Stored data:
********

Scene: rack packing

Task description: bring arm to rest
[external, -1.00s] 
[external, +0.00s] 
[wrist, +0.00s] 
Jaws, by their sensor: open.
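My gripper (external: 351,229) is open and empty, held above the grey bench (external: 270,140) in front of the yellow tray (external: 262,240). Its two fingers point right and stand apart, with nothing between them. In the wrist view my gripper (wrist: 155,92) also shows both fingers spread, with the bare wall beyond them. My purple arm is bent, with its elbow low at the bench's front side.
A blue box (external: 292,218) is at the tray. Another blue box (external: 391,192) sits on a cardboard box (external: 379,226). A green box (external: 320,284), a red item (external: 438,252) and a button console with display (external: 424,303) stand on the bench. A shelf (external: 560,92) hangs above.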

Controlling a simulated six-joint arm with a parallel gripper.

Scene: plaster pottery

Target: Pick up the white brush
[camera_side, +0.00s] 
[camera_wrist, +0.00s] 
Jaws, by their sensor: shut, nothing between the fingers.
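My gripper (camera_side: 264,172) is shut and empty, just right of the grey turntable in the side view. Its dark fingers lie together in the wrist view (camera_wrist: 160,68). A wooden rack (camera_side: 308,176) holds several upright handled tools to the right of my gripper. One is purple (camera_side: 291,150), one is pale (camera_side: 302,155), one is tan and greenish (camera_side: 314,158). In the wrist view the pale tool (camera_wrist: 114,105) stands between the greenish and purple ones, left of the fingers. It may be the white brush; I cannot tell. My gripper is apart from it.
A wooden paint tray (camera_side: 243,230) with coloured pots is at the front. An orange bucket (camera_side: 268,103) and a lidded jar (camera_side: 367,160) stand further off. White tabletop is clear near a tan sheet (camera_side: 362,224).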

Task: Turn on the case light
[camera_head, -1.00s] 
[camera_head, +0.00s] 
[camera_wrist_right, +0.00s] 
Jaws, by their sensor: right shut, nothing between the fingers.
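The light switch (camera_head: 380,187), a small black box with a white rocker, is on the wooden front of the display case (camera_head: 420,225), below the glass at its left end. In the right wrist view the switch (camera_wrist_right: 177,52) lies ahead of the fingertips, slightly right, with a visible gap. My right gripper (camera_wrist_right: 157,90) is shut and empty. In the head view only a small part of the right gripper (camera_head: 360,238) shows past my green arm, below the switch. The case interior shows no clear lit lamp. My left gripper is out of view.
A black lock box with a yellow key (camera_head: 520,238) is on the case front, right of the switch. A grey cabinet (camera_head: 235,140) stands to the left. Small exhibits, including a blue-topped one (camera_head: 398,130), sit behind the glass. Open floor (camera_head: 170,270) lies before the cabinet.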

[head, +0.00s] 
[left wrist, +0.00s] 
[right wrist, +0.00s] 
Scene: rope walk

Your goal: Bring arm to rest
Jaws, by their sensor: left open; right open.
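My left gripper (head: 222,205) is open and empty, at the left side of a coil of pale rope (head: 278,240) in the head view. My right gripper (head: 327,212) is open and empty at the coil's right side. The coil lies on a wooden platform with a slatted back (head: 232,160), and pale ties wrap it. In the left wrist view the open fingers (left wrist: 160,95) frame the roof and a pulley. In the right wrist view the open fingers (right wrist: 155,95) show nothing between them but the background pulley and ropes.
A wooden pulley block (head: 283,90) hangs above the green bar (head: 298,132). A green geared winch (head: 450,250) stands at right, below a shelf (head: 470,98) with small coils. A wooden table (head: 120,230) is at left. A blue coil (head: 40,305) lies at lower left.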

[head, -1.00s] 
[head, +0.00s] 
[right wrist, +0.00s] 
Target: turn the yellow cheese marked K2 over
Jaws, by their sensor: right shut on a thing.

********

- _What you are asked to do_
Up to and including the line with "[wrist, +0.00s]", repeat the data exactly, starting from its first line; nothing else belongs in the response.

- _Solution to the problem_
Scene: rack packing

Task description: bring arm to rest
[external, -1.00s] 
[external, +0.00s] 
[wrist, +0.00s] 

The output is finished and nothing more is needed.